--- WRITTEN REQUEST ---
Using the data below, tally the lines that include the string "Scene". Only the number is wanted.

※

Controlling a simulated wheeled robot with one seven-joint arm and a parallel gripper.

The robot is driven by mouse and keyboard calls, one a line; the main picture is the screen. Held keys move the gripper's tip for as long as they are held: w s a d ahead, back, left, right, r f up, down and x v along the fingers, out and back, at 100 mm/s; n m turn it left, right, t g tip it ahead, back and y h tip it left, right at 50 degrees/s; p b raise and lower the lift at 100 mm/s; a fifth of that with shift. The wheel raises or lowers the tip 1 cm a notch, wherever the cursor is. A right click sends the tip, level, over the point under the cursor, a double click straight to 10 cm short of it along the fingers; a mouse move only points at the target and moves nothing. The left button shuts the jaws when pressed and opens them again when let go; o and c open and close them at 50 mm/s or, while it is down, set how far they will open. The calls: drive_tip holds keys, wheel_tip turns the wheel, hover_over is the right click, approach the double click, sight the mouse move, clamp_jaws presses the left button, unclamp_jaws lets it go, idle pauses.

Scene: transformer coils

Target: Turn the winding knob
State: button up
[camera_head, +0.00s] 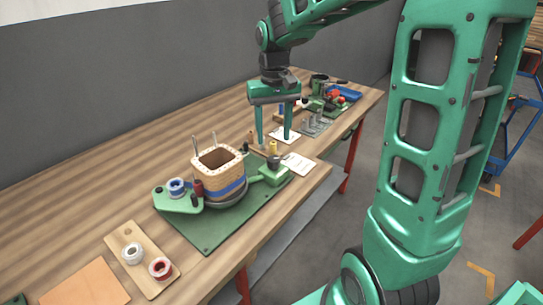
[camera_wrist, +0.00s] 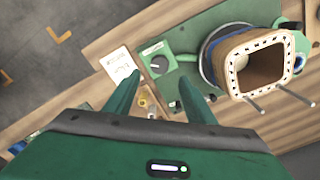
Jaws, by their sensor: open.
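The winding knob looks to be the dark round knob (camera_head: 274,162) on a small green box (camera_head: 276,176) at the right end of the green winding base. In the wrist view the knob (camera_wrist: 156,66) has a pale mark beside it and sits just beyond the fingertips. My gripper (camera_head: 272,139) points down, open and empty, and appears above and behind the box. In the wrist view my gripper (camera_wrist: 157,80) has its two fingers apart, with the knob showing between and past their tips. Whether the tips are level with the knob cannot be told.
A square coil former (camera_head: 218,178) with upright rods stands on the green base plate (camera_head: 215,228). A white card (camera_head: 299,163) lies right of the knob. Small spools (camera_head: 272,147) stand near the fingers. A board with wire spools (camera_head: 125,235) lies front left; the table's left back is clear.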

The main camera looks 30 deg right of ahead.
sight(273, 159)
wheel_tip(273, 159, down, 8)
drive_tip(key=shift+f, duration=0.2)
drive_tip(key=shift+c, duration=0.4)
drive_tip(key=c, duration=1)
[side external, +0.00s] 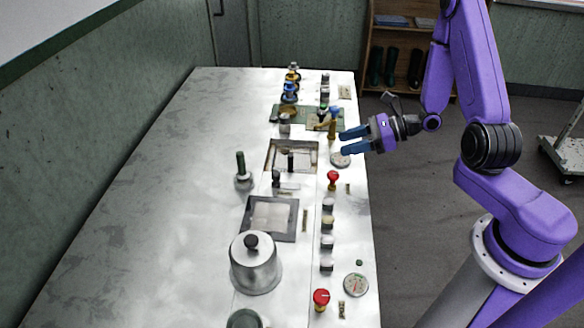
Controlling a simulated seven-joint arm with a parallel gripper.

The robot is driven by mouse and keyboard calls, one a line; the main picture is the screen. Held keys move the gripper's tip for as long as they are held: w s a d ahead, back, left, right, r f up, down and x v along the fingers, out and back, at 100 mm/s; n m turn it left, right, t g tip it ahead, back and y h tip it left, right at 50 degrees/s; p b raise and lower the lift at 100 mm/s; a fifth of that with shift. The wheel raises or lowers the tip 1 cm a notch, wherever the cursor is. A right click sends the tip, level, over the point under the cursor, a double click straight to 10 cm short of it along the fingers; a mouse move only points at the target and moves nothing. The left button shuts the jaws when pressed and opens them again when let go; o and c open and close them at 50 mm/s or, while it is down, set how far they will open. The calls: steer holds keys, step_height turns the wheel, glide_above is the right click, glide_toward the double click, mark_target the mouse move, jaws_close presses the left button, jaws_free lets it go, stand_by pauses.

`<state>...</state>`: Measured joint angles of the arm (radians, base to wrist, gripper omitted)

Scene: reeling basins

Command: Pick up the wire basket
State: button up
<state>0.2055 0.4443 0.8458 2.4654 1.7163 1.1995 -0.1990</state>
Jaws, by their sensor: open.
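I cannot make out a wire basket in the side external view; if it is here, it is hidden or too small to tell. My gripper (343,142) is open, its two blue fingers pointing left above the right edge of the metal worktop. Nothing shows between the fingers. A sunken square basin (270,199) is nearer the camera, and a second basin (267,158) with a dark upright handle (291,161) lies left of the gripper.
A lidded steel pot (256,272) stands at the front. A dark green-handled tool (241,164) stands upright left of the basins. Red knobs (321,298) and several small knobs line the right edge. Bottles and fittings (290,92) crowd the far end. The worktop's left side is clear.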

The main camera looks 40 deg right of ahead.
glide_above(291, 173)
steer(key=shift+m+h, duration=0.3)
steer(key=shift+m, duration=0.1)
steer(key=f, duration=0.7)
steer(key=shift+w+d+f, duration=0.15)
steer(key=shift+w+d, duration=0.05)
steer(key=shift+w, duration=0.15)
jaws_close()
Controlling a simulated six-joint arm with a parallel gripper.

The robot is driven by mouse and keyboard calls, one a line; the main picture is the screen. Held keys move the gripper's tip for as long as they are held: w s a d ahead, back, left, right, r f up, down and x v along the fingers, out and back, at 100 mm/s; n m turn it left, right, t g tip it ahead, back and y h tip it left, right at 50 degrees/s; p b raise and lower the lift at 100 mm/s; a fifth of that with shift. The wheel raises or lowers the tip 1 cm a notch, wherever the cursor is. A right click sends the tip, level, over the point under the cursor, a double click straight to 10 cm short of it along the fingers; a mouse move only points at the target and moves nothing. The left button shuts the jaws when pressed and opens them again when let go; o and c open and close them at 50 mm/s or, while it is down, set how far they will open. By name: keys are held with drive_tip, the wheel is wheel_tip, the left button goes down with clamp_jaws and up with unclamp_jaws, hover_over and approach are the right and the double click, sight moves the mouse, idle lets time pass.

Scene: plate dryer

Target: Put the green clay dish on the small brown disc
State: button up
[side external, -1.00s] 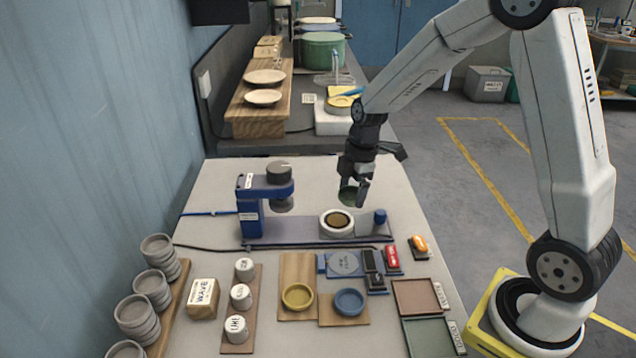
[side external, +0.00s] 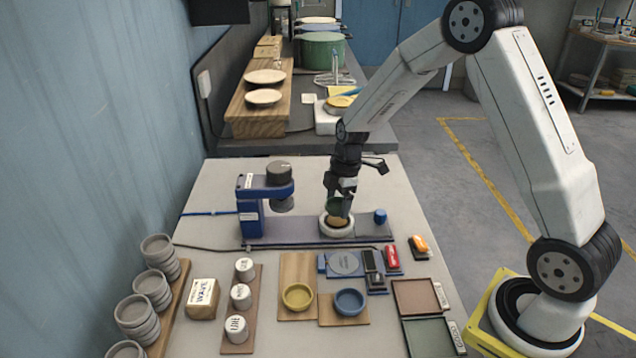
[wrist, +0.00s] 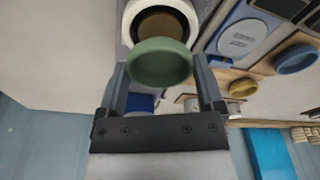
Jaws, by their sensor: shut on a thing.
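The green clay dish (wrist: 160,64) is held between the two fingers of my gripper (wrist: 160,82) in the wrist view. In the side external view my gripper (side external: 340,198) is shut on the green dish (side external: 336,207), which looks tilted and partly hidden by the fingers. The small brown disc (side external: 336,221) sits inside a white ring (side external: 336,232) on the blue-grey machine base, just below the dish. In the wrist view the brown disc (wrist: 162,24) shows beyond the dish, which overlaps its near edge. Whether the dish touches the disc or ring cannot be told.
A blue press-like stand (side external: 262,205) with a dark knob rises left of the ring. A small blue knob (side external: 380,216) stands to its right. A yellow dish (side external: 297,297) and a blue dish (side external: 349,302) sit on boards in front.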

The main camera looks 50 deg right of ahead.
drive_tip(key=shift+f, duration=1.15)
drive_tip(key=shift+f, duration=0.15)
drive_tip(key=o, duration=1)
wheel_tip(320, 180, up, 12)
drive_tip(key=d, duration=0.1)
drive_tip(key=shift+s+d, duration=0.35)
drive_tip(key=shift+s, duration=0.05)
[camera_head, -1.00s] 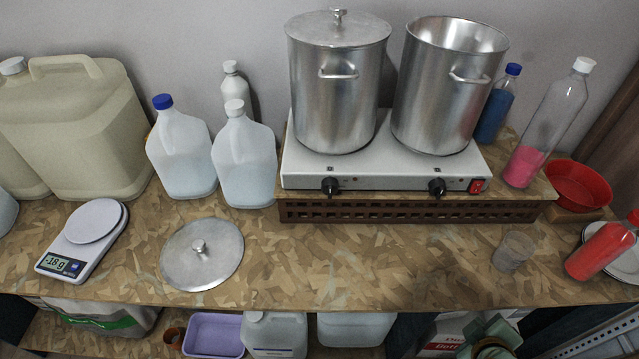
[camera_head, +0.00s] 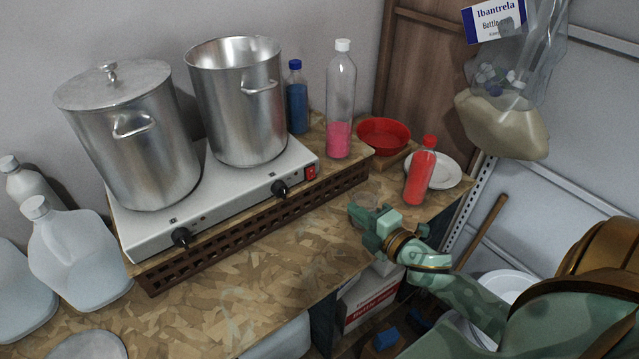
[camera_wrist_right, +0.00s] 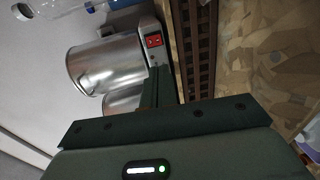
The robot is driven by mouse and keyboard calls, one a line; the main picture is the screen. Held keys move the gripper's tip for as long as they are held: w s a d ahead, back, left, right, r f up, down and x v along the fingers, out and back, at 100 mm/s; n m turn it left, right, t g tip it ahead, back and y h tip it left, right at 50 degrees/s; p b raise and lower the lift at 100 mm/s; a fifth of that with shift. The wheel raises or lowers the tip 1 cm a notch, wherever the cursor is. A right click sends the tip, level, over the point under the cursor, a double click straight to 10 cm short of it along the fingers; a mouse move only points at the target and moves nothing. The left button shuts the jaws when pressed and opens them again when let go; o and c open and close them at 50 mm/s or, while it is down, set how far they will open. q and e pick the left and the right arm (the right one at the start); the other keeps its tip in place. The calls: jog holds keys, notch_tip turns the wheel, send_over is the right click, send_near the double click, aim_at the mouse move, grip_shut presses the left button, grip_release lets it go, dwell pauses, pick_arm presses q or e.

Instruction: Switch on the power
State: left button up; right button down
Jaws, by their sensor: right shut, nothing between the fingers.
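The white double hot plate (camera_head: 215,205) stands on a slatted wooden riser (camera_head: 262,232), with a lidded steel pot (camera_head: 135,140) and an open steel pot (camera_head: 238,110) on it. Its small red power switch (camera_head: 310,173) is at the right end of the front panel, beyond two black knobs (camera_head: 280,188). The switch also shows in the right wrist view (camera_wrist_right: 154,40), just beyond the fingertips. My right gripper (camera_head: 362,213) is shut and empty, right of and in front of the switch and apart from it. The switch position is too small to tell. My left gripper is out of view.
A red bottle (camera_head: 420,175), a red bowl (camera_head: 383,135) and a white plate (camera_head: 446,172) stand to the right. The wooden worktop (camera_head: 250,290) is clear in front of the riser.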

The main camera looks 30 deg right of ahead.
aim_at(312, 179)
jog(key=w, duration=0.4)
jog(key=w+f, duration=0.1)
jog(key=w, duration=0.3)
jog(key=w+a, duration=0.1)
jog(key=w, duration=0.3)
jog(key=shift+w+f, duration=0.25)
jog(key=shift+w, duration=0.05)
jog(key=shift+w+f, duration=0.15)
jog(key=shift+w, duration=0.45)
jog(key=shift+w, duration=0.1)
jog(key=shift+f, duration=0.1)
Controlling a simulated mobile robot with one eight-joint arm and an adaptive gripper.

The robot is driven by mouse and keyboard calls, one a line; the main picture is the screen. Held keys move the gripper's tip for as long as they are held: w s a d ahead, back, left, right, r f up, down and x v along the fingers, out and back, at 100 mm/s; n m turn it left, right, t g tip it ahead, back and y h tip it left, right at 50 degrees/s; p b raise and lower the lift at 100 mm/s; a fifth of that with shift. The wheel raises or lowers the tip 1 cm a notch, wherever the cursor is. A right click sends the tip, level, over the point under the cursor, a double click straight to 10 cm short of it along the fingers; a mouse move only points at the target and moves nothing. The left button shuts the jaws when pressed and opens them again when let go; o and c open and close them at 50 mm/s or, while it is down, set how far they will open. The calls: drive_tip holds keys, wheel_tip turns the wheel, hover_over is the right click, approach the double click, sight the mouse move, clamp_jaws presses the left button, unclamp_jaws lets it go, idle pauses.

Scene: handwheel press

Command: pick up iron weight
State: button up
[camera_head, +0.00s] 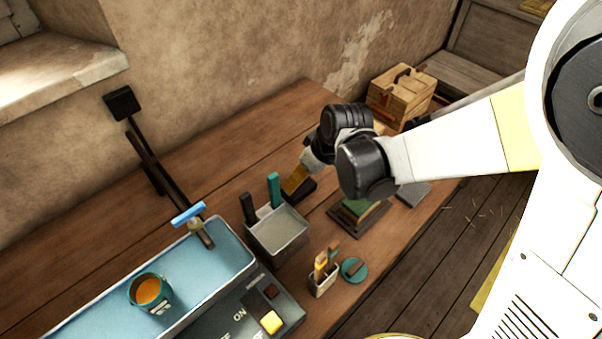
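My gripper (301,182) is low over the middle of the wooden table, just right of an open metal box (280,232). Its end is small and partly hidden by my arm, so I cannot tell whether its fingers are open or shut. A dark shape shows at its end; whether this is a finger or the iron weight is unclear. A flat grey piece (413,194) lies near the table's right edge, partly behind my arm. I cannot pick out the iron weight for certain.
A teal pot of orange liquid (151,292) stands in a blue tray (210,262) at lower left. A green block on a dark base (359,212), a small holder with sticks (323,283) and a teal disc (354,269) stand nearby. A wooden crate (400,95) is at the back.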

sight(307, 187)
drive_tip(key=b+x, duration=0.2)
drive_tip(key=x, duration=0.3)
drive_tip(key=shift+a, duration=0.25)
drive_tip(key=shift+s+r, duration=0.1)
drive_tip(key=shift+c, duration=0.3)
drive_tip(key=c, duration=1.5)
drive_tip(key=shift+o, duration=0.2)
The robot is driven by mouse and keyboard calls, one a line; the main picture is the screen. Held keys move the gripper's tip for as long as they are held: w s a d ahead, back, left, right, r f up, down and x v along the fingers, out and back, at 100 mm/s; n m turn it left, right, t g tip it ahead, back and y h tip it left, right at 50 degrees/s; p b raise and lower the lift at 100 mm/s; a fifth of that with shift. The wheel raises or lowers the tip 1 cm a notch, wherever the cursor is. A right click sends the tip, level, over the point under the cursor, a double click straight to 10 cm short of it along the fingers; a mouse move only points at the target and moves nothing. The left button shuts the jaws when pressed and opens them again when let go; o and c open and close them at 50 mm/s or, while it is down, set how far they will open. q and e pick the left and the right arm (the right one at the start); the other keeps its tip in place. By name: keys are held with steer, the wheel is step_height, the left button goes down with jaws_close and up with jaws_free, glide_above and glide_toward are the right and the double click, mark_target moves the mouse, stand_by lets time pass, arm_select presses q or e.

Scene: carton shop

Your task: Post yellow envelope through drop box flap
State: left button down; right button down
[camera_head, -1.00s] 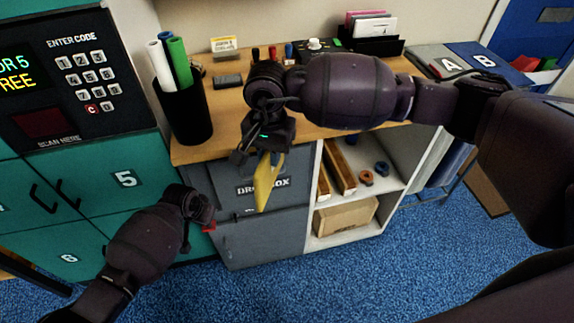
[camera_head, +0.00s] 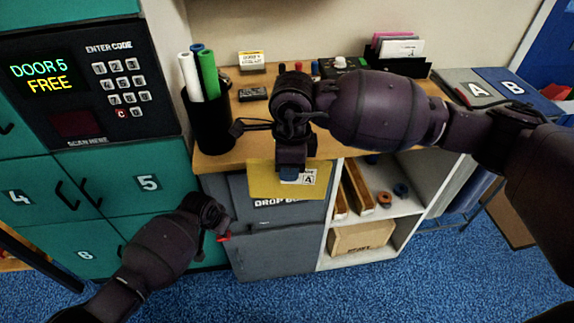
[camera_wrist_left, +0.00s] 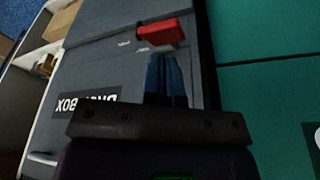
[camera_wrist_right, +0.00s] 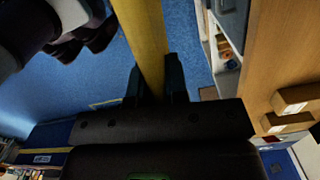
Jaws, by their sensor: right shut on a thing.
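The yellow envelope (camera_head: 262,182) has a white label marked A and shows its face in the head view. My right gripper (camera_head: 290,174) is shut on its upper part and holds it in front of the top of the drop box. In the right wrist view the envelope (camera_wrist_right: 143,38) is a narrow yellow strip between the fingers. The grey drop box (camera_head: 280,250) stands under the counter; the envelope hides part of its upper front, and I cannot make out the flap. My left gripper (camera_wrist_left: 166,75) has its fingers together, empty, close to a red tab (camera_wrist_left: 161,32) on the box front.
Teal lockers (camera_head: 148,185) stand left of the box. An open white shelf (camera_head: 400,208) with a carton (camera_head: 360,238) is on its right. The wooden counter (camera_head: 226,146) above carries a black pen cup (camera_head: 207,122). Blue carpet in front is clear.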

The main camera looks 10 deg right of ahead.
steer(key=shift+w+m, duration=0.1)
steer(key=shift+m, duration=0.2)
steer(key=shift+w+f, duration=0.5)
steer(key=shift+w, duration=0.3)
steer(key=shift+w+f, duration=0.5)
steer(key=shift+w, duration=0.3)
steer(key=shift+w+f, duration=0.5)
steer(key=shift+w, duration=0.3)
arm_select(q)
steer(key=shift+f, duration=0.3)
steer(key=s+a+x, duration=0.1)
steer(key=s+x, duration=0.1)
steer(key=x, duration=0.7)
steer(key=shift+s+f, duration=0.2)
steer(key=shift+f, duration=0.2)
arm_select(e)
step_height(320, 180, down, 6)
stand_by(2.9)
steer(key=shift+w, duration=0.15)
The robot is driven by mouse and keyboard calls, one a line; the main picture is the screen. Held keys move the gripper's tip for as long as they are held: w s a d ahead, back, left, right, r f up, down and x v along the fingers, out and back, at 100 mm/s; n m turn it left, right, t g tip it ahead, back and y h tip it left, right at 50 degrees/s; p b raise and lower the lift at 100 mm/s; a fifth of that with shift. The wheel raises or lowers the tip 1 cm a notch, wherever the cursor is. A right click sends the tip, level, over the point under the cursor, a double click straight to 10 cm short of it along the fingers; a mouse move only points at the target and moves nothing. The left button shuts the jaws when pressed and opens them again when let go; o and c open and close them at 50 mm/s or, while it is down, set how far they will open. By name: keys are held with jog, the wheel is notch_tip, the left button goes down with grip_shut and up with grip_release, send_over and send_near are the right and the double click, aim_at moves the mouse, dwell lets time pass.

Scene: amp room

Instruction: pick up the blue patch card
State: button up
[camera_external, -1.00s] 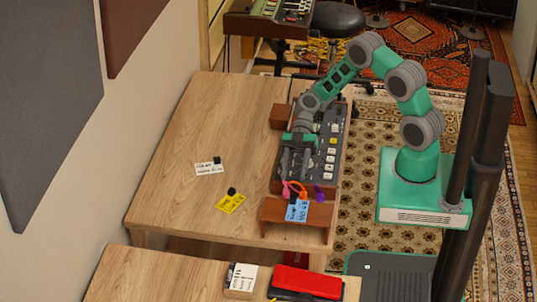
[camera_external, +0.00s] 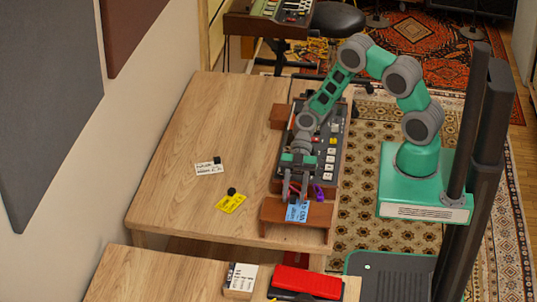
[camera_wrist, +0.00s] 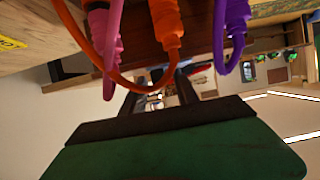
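The blue patch card (camera_external: 297,213) lies on the small brown wooden stand at the front right of the table. My gripper (camera_external: 294,194) points down just behind the card's back edge. In the wrist view, the two dark fingers of my gripper (camera_wrist: 158,82) are apart, with background showing between them. I cannot tell whether they touch the card, and I cannot make out the card in the wrist view. Orange (camera_wrist: 168,30), pink (camera_wrist: 104,35) and purple (camera_wrist: 233,25) cables hang close by the fingers.
The brown stand (camera_external: 267,212) bears the blue card. A keyed grey device (camera_external: 331,150) lies behind it, under my arm. A yellow card (camera_external: 231,203) and a white card (camera_external: 208,169) lie left on the table. A red box (camera_external: 307,283) sits on the nearer table.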

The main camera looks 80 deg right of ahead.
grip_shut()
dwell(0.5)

※

--- RESULT OF THE TASK ---
6